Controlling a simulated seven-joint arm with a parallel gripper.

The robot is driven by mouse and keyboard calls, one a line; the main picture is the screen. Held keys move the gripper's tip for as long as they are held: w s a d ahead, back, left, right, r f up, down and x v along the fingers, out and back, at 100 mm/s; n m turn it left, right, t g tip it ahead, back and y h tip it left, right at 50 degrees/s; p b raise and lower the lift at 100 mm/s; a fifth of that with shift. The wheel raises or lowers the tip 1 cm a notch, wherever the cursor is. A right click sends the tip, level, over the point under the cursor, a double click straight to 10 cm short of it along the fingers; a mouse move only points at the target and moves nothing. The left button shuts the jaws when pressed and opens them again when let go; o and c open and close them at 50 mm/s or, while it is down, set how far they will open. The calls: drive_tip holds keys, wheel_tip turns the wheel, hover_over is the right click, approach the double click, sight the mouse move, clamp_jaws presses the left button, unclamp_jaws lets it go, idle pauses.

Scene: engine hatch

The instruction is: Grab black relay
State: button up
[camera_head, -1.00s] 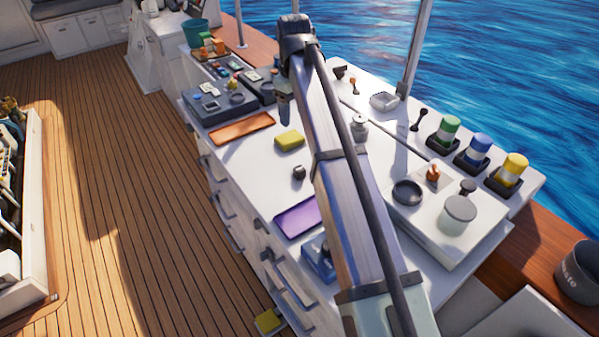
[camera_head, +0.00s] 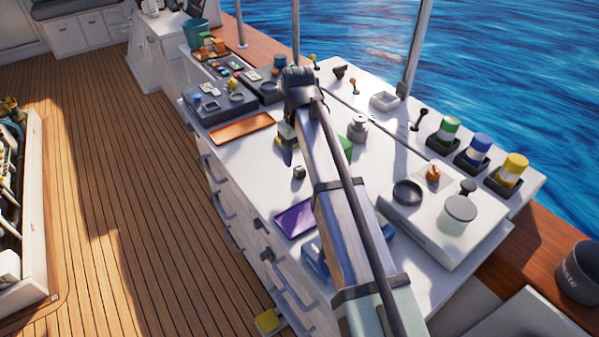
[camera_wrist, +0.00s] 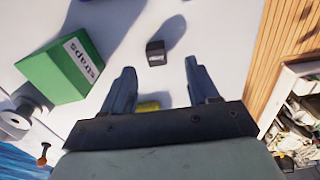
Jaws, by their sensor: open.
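The black relay, a small dark cube (camera_head: 299,172) with a pale label, sits on the white counter between the orange tray and the purple tray. In the wrist view the relay (camera_wrist: 156,53) lies ahead of the fingertips, roughly centred between them, with clear counter around it. My gripper (camera_wrist: 162,80) is open and empty, and apart from the relay. In the head view my gripper (camera_head: 287,150) hangs just above and left of the relay in the picture, partly covered by my wrist.
A green box marked "straps" (camera_wrist: 62,70) stands left of my fingers in the wrist view. A yellow block (camera_wrist: 148,106) shows partly between the finger bases. The purple tray (camera_head: 295,219) and orange tray (camera_head: 241,129) flank the relay. The counter's drawer-side edge is close by.

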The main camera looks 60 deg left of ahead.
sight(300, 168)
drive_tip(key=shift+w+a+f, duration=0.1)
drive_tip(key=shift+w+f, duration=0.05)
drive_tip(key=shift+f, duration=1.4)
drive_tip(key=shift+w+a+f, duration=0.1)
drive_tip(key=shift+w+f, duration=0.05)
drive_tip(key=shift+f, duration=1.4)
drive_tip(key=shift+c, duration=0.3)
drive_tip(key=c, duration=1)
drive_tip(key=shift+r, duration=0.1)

Instructions to follow:
Reproduce all of the data exactly; the pictures do not belong in the copy.

Result of this exercise:
Controlling a simulated seven-joint arm with a parallel gripper.

The robot is driven by mouse and keyboard calls, one a line; the main picture is the screen. Held keys move the gripper's tip for as long as they are held: w s a d ahead, back, left, right, r f up, down and x v along the fingers, out and back, at 100 mm/s; n m turn it left, right, t g tip it ahead, back and y h tip it left, right at 50 degrees/s; p b raise and lower the lift at 100 mm/s; a fifth of that with shift. The wheel raises or lowers the tip 1 cm a notch, wherever the cursor is. A right click sends the tip, level, over the point under the cursor, a double click straight to 10 cm short of it along the fingers; a mouse move only points at the target and moves nothing. The left button shuts the jaws when pressed and opens them again when let go; o and c open and close them at 50 mm/s or, while it is down, set how far they will open. The calls: drive_tip holds keys, wheel_tip turns the wheel, hover_over is the right click, approach the double click, sight the mouse move, clamp_jaws presses the left button, unclamp_jaws lets it go, idle pauses.

Scene: engine hatch

The instruction is: Grab black relay
State: button up
[camera_head, -1.00s] 
[camera_head, +0.00s] 
[camera_wrist, +0.00s] 
Jaws, by their sensor: open.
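The black relay, a small dark cube (camera_head: 299,172) with a pale label, sits on the white counter between the orange tray and the purple tray. In the wrist view the relay (camera_wrist: 156,53) lies ahead of the fingertips, roughly centred between them, with clear counter around it. My gripper (camera_wrist: 162,80) is open and empty, and apart from the relay. In the head view my gripper (camera_head: 287,150) hangs just above and left of the relay in the picture, partly covered by my wrist.
A green box marked "straps" (camera_wrist: 62,70) stands left of my fingers in the wrist view. A yellow block (camera_wrist: 148,106) shows partly between the finger bases. The purple tray (camera_head: 295,219) and orange tray (camera_head: 241,129) flank the relay. The counter's drawer-side edge is close by.

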The main camera looks 60 deg left of ahead.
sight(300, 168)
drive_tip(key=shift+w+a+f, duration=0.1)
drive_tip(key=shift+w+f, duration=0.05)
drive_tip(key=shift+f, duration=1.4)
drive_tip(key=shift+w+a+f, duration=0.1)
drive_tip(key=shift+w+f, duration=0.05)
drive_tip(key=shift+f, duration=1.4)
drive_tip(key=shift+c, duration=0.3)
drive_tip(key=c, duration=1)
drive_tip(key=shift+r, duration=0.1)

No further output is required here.